Le fait que cela ne nous surprenne pas n’enlève rien au caractère perturbateur de ces résultats.
Certes, la droite, avec ses 12 millions de voix, en tenant compte également des abstentions, ne représente que 26,6% du corps électoral. Toutefois, grâce à la division du camp adverse et à une loi électorale antidémocratique et faussée [voir sur ce thème la note 1 de l’article publié le 24 août 2022], elle élit près de 60% des député·e·s et des sénateurs et sénatrices. Sa victoire a une valeur symbolique sans précédent dans l’histoire de la République. L’Italie se retrouve entre les mains d’une coalition hégémonisée par les héritiers de Mussolini, Giorgio Almirante [1] et Giuseppe Umberto Rauti [2].
La crise de crédibilité de la démocratie
La victoire de Giorgia Meloni s’inscrit dans le contexte d’une nouvelle augmentation de l’abstention: 17 millions de citoyens et citoyennes n’ont pas voté (soit 36% de l’électorat, un record historique). La crise de la démocratie dite libérale traditionnelle se poursuit et s’approfondit, de même que le discrédit, la perception de l’inutilité sociale des institutions élues.

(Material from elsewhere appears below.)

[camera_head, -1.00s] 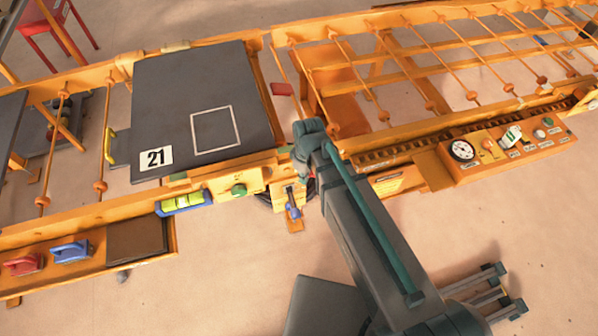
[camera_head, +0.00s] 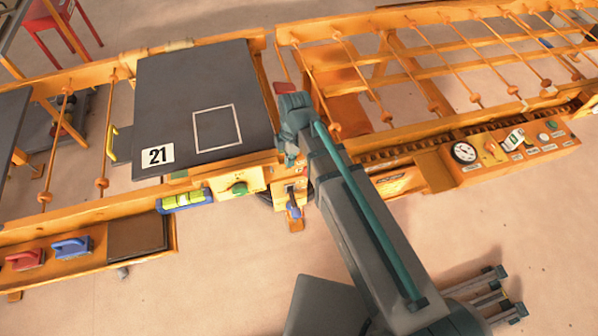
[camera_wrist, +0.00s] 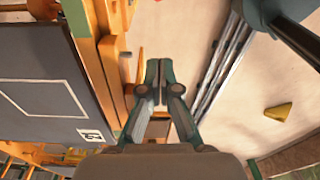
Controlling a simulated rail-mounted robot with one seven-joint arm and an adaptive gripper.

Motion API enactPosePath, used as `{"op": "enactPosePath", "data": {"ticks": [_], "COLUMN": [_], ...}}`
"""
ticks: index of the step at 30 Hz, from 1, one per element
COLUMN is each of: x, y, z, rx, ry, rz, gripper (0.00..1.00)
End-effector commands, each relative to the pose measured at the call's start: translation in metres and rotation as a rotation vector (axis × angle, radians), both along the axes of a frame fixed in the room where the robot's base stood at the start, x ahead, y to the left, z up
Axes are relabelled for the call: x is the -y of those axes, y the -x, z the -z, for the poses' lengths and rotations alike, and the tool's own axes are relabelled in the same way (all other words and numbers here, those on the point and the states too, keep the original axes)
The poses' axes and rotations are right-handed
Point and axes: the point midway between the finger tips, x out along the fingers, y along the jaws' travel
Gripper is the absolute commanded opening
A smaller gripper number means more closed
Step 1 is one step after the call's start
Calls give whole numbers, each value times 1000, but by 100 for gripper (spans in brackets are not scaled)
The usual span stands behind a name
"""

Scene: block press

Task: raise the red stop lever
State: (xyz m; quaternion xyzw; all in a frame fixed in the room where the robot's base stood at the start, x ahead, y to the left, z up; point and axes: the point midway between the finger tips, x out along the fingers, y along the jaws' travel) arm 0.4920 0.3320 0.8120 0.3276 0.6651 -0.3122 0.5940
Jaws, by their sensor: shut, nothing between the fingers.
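A red piece (camera_head: 284,88) shows in the head view in the gap to the right of the dark plate, just beyond my wrist. I cannot tell whether it is the red stop lever. No lever that I can clearly identify as red shows in the wrist view. My gripper (camera_head: 291,161) points down at the plate's right edge, above a small orange bracket with a blue lever (camera_head: 294,207). In the wrist view my gripper (camera_wrist: 161,88) is shut and empty, its fingertips together near an orange frame. My arm hides part of the frame to the right.
The dark plate (camera_head: 180,100) marked 21 lies left of my gripper, with a green button (camera_head: 239,188) below it. An orange roller conveyor (camera_head: 450,75) and a control panel (camera_head: 510,150) are to the right. Red (camera_head: 25,259) and blue (camera_head: 72,247) handled tools lie at lower left.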

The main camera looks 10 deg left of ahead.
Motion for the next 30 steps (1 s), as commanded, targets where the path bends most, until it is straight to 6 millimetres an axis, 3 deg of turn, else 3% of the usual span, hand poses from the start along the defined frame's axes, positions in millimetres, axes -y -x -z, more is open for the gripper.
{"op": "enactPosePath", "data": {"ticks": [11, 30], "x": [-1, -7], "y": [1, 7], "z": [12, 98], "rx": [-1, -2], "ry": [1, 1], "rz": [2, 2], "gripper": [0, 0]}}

Les études statistiques qui seront produites dans les semaines à venir permettront de déterminer plus précisément où se situe la crise de crédibilité de la démocratie bourgeoise et de la démocratie tout court.

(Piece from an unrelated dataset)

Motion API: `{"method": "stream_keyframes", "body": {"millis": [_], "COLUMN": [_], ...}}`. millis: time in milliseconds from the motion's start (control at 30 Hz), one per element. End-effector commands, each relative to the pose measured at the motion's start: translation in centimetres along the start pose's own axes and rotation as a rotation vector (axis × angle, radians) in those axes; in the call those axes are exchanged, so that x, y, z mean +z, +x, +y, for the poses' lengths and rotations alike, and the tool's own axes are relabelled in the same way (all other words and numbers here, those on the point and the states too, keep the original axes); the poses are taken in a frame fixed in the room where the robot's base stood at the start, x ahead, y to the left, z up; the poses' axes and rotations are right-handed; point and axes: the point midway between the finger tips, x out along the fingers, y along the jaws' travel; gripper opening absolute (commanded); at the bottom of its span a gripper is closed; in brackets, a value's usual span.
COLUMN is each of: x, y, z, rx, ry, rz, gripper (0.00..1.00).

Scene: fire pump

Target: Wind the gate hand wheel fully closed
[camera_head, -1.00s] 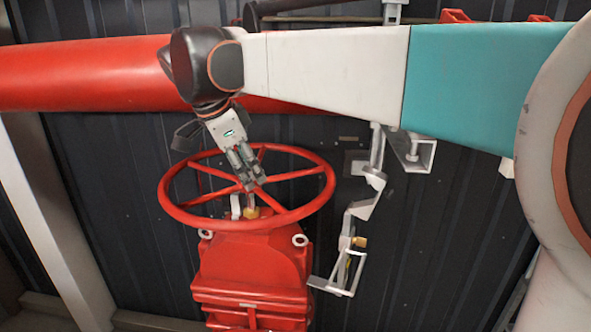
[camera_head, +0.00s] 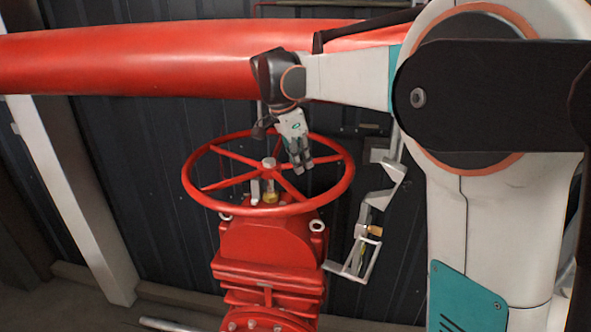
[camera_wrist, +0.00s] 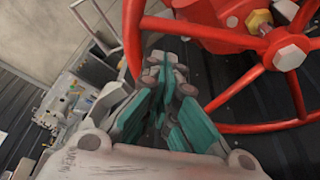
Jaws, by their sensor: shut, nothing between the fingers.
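The gate hand wheel (camera_head: 186,182) is a red spoked ring lying near level on top of the red valve body (camera_head: 268,245), with its stem and yellow nut (camera_head: 269,195) at the centre. My gripper (camera_head: 302,166) points down over the far right part of the wheel, right of the hub. In the wrist view my gripper (camera_wrist: 165,65) has its teal fingers together and empty, in front of the gap between rim and spokes. The wheel (camera_wrist: 222,128) and its hub bolt (camera_wrist: 289,53) fill the right side there. I cannot tell whether the fingers touch the wheel.
A thick red pipe (camera_head: 150,58) runs across behind and above the wheel. A grey bracket (camera_head: 380,200) hangs right of the valve. A pale post (camera_head: 75,190) stands at left. The dark wall is close behind. Floor shows at lower left.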

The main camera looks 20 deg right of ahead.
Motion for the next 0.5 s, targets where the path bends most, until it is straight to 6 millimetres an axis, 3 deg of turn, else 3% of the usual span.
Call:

Mais un premier examen rapide nous fournit déjà quelques éléments. Le phénomène se consolide et s’étend surtout dans le Sud et dans les quartiers populaires. Dans les régions du sud, l’abstention est partout supérieure à 40% (en Calabre, elle est proche de 50%). Dans les quartiers populaires de la périphérie de Naples et de Rome, par exemple, elle s’élève respectivement à 44% et 56%, tandis que dans les municipalités du centre des deux villes [3], elle est de 61% et 72%.
Et la composition politique du vote est également ventilée sur une base territoriale. Par exemple, dans les municipalités du centre de Rome, le PD est le premier parti (27%), Fratelli d’Italia (FdI) est en dessous de la moyenne nationale (23%) et Azione di Calenda [4] recueille 16%, tandis que dans la banlieue sud-est, FdI atteint 32%, le PD est en dessous de la moyenne nationale (19%) et Azione n’atteint pas 6%.

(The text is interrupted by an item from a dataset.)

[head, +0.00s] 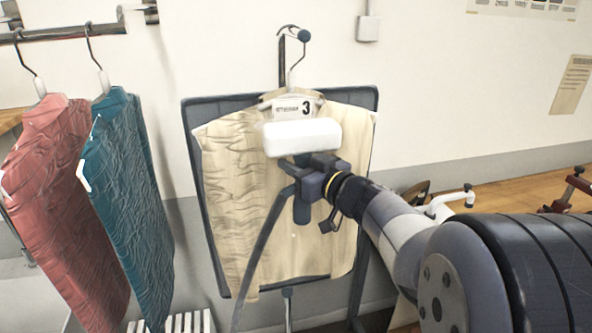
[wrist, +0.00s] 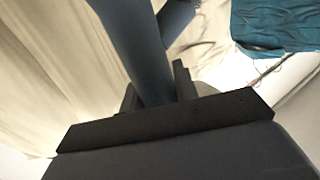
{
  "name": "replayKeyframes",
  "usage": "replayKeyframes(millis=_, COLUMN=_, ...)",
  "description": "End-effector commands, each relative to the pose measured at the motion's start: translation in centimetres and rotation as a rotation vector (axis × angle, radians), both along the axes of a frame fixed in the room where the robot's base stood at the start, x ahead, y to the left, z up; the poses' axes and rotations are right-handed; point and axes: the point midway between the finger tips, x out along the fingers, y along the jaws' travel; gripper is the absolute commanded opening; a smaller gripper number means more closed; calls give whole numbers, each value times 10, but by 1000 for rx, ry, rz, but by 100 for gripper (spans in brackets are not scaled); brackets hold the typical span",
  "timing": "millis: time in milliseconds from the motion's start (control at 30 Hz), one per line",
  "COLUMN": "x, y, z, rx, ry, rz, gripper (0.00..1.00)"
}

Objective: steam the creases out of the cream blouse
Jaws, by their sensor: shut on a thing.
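The cream blouse (head: 236,170) hangs on a hanger in front of a dark padded board (head: 190,112). Its left side shows many wavy creases; the lower right looks smoother. I cannot tell whether the head touches the cloth. In the wrist view the steamer's dark handle (wrist: 140,45) is between my fingers, with pale blouse cloth (wrist: 50,70) behind. The head and my arm hide part of the blouse.
A red garment (head: 50,180) and a teal garment (head: 128,190) hang from a rail at the left; the teal one also shows in the wrist view (wrist: 275,25). The steamer's dark hose (head: 258,250) hangs down across the blouse. A wooden surface (head: 520,192) is at right.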

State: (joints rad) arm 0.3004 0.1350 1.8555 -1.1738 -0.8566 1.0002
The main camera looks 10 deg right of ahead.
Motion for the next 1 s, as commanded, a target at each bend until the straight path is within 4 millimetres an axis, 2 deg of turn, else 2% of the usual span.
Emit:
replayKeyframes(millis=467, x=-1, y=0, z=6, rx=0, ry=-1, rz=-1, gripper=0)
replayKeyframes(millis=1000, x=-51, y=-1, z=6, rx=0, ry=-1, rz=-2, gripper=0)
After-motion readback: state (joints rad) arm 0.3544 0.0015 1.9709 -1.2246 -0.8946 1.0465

Selon les recherches de l’institut de recherche SWG [institut créé à Trieste et opérant des sondages d’opinion dans divers domaines], parmi les travailleurs et travailleuses, l’abstention a atteint 45% et les listes les plus votées ont été celles du FdI et du Mouvement 5 étoiles (M5S) et la moins votée (parmi les principales listes) a été Azione. De même, selon la même étude, dans l’électorat «ayant plus de difficultés économiques», l’abstention a atteint 46%, les partis les plus votés ont été le FdI (29%) ainsi que le M5S (21%) et le moins voté Azione (2%).
Une droite «stagnante» mais triomphante
Le succès de la droite a été qualifié de «fulgurant» par certains commentateurs. Le résultat ne cache cependant pas sa dimension «stagnante» (la coalition n’a recueilli que 200 000 voix de plus qu’il y a cinq ans). Mais, comme nous l’avons dit au début de l’article, grâce à la loi électorale, avec ses 12 millions de voix, cette coalition [Fratelli d’Italia, Lega, Forza Italia] aura une représentation parlementaire occupant presque 60% des sièges.
Le succès de Fratelli d’Italia (FdI) repose sur son cannibalisme au détriment de ses alliés. Giorgia Meloni a quintuplé ses suffrages en cinq ans, alors que Berlusconi les a divisés par deux et que Salvini n’a conservé que deux sur cinq. Il y a seulement deux ans, le président de la Lega Nord en Vénétie [depuis 2010], Luca Zaia, a été réélu avec 1,9 million de voix, soit 77% des suffrages. Ce 25 septembre 2022, la Lega dans cette région n’a recueilli que 360 000 voix, soit 14,5%, tandis que FdI en a raflé 820 000, soit sept fois plus qu’en 2018, quatre fois plus qu’en 2020. Face à cette défaite, qu’adviendra-t-il du leadership de Matteo Salvini à la tête de la Lega?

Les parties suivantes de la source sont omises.